Tradeweb’s operates two SEFs: its flagship TW SEF, which allows market participants to trade interest rate swaps and credit default swap indices in a disclosed, request-based market with an order book, and the DW SEF, which deploys an anonymous, central limit order book (CLOB) model.
“Clients have become more comfortable with what’s been mandated to trade on SEFs, and they’re exploring how to transition larger portions of their derivative strategies onto electronic platforms,” Amen told Markets Media.
The primary end users of SEFs are the firms that trade index credit default swaps or plain-vanilla interest rate swaps in the U.S. as part of institutional portfolio management. This essentially includes all large fixed-income managers, a universe that includes Pimco, State Street, BlackRock. Fidelity, Prudential, TIAA-CREF, and Vanguard.
For these investment giants, the transition to a SEF world as decreed by regulatory fiat has been costly and time-consuming, and there are ongoing uncertainties and concerns regarding liquidity sourcing, but the efficiencies of electronic trading are recognized through the smoke of an emerging marketplace that’s still new to all involved parties.
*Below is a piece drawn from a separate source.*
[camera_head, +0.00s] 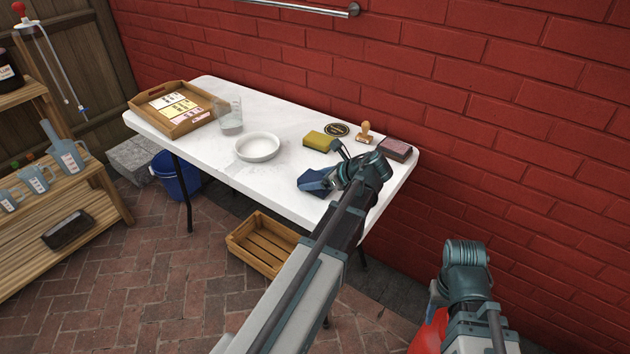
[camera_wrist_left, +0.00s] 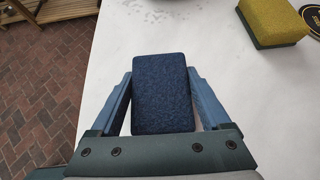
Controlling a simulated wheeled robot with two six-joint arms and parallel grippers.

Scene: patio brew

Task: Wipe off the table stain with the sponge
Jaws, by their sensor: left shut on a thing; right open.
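My left gripper (camera_head: 316,181) is low over the white table's front right part, shut on a dark blue block with a rough, sponge-like face. The block (camera_wrist_left: 160,95) fills the space between the fingers in the left wrist view. Faint grey marks (camera_wrist_left: 150,16) show on the white top beyond it. A yellow sponge with a dark green underside (camera_head: 321,141) lies apart on the table, behind the left gripper; it also shows at upper right in the left wrist view (camera_wrist_left: 272,20). My right gripper (camera_head: 435,292) is off the table at lower right, open and mostly hidden by its wrist.
On the table (camera_head: 285,95) are a wooden tray with cards (camera_head: 140,112), a clear beaker (camera_head: 230,122), a white bowl (camera_head: 257,147), a round black coaster (camera_head: 337,129), a wooden stamp (camera_head: 366,132) and a dark box (camera_head: 396,148). A brick wall (camera_head: 480,100) stands behind.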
At Vanguard, preparing for SEFs entailed “a huge buildout in terms of operational onboarding, the legal framework, and getting ready for clearing,” said Sam Priyadarshi, head of fixed income derivatives at the Malvern, Pennsylvania-based firm. “We had to sign up with FCMs (Futures Commission Merchants) for swap clearing, and we had to get our portfolio management system geared to trading with SEFs.”
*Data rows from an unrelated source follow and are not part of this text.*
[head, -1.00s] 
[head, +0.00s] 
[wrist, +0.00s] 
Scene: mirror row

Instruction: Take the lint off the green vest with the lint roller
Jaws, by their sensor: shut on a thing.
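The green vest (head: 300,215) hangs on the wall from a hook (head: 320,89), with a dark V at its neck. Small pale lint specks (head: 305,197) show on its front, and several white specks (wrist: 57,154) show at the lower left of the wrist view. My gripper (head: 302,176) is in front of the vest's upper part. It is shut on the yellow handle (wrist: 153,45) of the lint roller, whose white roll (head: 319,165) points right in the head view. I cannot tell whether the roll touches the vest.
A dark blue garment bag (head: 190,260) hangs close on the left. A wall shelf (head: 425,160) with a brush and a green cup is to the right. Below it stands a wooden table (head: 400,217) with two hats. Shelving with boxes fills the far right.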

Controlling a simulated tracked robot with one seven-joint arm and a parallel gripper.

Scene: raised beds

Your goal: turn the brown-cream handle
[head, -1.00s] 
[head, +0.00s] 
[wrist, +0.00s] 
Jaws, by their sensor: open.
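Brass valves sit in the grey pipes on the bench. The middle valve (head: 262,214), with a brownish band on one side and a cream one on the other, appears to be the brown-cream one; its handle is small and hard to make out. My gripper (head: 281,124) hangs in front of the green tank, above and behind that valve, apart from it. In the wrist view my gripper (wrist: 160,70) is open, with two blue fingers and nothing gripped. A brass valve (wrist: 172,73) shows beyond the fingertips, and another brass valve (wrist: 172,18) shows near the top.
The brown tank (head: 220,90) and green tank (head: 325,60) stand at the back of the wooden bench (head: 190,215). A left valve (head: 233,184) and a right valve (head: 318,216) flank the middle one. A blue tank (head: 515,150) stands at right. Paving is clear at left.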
“This was a massive rollout, so it was a big cultural change for us,” Priyadarshi continued. “We had never traded swaps electronically before, although there was some semblance of swaps trading on Tradeweb and on Bloomberg before SEF days.”
Priyadarshi, an 18-year derivatives veteran, leads a team responsible for derivatives trading for all Vanguard’s fixed income funds. His team is also responsible for portfolio risk management of active fixed income funds totaling more than $130 billion. He manages the research and execution of derivatives overlay strategies for active fixed income funds.
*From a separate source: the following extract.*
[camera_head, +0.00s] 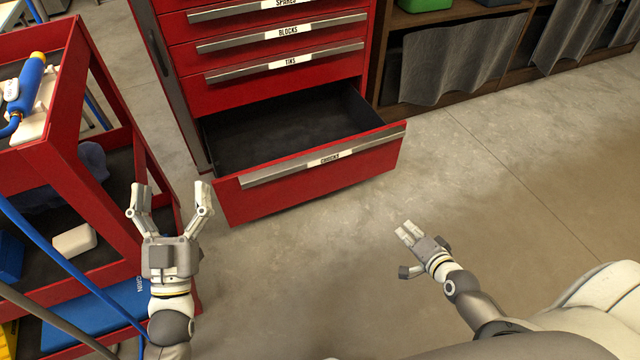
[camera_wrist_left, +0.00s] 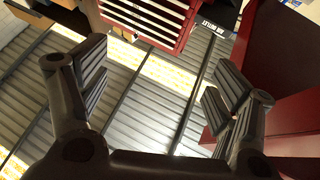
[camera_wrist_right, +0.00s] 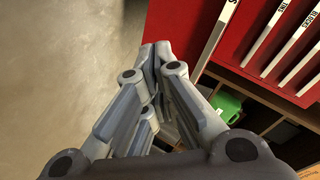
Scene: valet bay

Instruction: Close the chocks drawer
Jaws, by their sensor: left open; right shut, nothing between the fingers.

While an OTC swap trade transacted over the phone may take 15 minutes or more, the same trade routed through a SEF can happen with the click of a mouse. “I can send the trade to the SEF electronically and it gets a pre-clearing check done instantaneously, and then I can do RFQ (Request For Quote) or CLOB,” Priyadarshi said.
“It’s like trading stocks or futures, where there’s the benefit of electronic screen trading and straight-through processing, which I get by moving OTC swaps to SEF,” said Priyadarshi. “The other advantage is that I don’t have to deal with someone on the phone. I can get streaming quotes on the SEF.”
Still, as SEF users discover new opportunities, they also discover new challenges. Before SEFs, “I knew where the market was trading, and I could call people that had good levels at two or three or four dealers and transact in the OTC market,” Priyadarshi said. “Now, there are 22 SEFs, and I can only connect to a few of them, so am I missing on the best levels?”